Besonderes Augenmerk liegt nun auf dem Pilotprojekt "Einstieg vorn". Mit Plakaten und Flyern werden die Fahrgäste darüber informiert. An den Haltestellen in Harburg und Bergedorf wird zusätzliches Servicepersonal eingesetzt. Es soll die Kunden darüber informieren, dass der Einstieg nur noch direkt beim Fahrer und mit Vorzeigen eines gültigen Tickets möglich ist. Insgesamt sollen dafür 150 Mitarbeiter im Einsatz sein: "Uns ist es wichtig, die Fahrgäste und die Fahrer zum Start des Projekts zu unterstützen. Deshalb wird zusätzliches Personal vor Ort sein", sagt Hochbahn-Vorstand Ulrich Sieg.

Während der einjährigen Pilotphase sollen Fahrgäste und Fahrer zu ihren Erfahrungen befragt werden. Danach soll dann entschieden werden, ob der "Einstieg vorn" auf das gesamte Hamburger Gebiet ausgeweitet wird. "In anderen deutschen Großstädten gilt diese Regelung bereits seit Jahren und es gibt damit eigentlich nur gute Erfahrungen. Die Schwarzfahrerquote sinkt und dadurch steigen die Fahrgeldeinnahmen", sagt Aigner.

Bereits seit 2002 steigen die HVV-Fahrgäste ab 21 Uhr und an Sonntagen ganztags vorne ein und zeigen ihre Fahrkarte vor. In den Außenbereichen des HVV wie zum Beispiel Geesthacht, Ahrensburg, Lüneburg und Stade wird bisher schon an allen Wochentagen der ganztägige "Einstieg vorn" praktiziert. Die Politik begrüßte die Pläne des Hamburger Verkehrsverbundes: "Schwarzfahrer bestrafen nicht die Verkehrsunternehmen, sondern die zahlenden Fahrgäste. Das ist asozial, denn die rechtschaffenen Nutzer tragen im Zweifelsfall daraus resultierende Fahrpreiserhöhungen", sagt CDU-Verkehrsexperte Klaus-Peter Hesse.

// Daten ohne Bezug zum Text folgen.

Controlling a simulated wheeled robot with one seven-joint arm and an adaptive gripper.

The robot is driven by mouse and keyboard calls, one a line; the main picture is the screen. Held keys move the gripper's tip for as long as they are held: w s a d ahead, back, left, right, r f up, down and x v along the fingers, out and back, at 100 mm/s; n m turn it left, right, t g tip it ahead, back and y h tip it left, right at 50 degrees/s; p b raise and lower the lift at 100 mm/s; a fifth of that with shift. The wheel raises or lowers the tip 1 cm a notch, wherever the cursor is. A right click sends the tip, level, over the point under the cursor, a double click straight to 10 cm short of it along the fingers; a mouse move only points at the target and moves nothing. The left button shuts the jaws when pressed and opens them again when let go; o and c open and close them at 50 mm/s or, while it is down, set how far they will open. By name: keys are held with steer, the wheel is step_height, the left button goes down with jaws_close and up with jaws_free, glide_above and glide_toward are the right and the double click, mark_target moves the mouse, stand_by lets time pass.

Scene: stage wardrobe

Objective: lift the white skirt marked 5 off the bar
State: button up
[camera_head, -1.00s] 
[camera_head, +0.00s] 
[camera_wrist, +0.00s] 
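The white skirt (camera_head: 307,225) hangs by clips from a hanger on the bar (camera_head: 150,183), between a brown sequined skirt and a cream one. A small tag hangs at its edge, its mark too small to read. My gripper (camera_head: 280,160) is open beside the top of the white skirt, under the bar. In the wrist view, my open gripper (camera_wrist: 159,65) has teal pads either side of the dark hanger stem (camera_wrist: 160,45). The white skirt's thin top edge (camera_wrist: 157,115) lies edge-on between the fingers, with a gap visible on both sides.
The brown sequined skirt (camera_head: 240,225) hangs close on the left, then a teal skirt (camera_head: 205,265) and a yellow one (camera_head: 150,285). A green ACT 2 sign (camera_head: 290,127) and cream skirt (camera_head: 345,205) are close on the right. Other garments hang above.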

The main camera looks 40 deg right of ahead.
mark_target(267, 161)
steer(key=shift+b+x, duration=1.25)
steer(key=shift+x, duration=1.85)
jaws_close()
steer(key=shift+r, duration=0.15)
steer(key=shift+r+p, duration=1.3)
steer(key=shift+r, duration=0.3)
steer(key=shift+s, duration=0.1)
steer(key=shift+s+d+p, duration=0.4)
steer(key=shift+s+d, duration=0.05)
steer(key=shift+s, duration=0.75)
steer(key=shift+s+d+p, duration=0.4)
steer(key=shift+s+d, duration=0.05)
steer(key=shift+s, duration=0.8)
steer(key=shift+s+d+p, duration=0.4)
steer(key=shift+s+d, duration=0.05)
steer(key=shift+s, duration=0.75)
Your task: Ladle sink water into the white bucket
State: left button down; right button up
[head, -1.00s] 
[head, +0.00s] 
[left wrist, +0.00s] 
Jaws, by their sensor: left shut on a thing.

Das sieht SPD-Verkehrsexpertin Martina Koeppen ähnlich: "Ein schärferes Vorgehen gegen Schwarzfahrer ist im Sinne aller ehrlichen Fahrgäste. Denn die bezahlen momentan für die anderen mit. Und das ist unfair."

Für den Fahrkartenprüfdienst wenden die im HVV organisierten Verkehrsunternehmen pro Jahr etwa 6,5 Millionen Euro auf. Das wird aber nicht durch die Einnahmen gedeckt, die durch erwischte Schwarzfahrer erzielt werden. Im vergangenen Jahr trafen die Prüfdienste rund 256 000 Fahrgäste ohne gültige Fahrkarte an. Das kostet in der Regel 40 Euro pro Person.

Viele ertappte Schwarzfahrer bezahlen die Strafe einfach nicht. Dabei ist das Schwarzfahren laut HVV-Geschäftsführer Lutz Aigner "keineswegs nur eine Sache von armen Leuten. Das zieht sich durch alle Schichten der Gesellschaft." Aber Aigner hat Hoffnung: "Unser Ziel ist es, die Menschen dazu zu bewegen, dass es für alle selbstverständlich wird, nicht mehr ohne Fahrkarte in ein öffentliches Verkehrsmittel einzusteigen."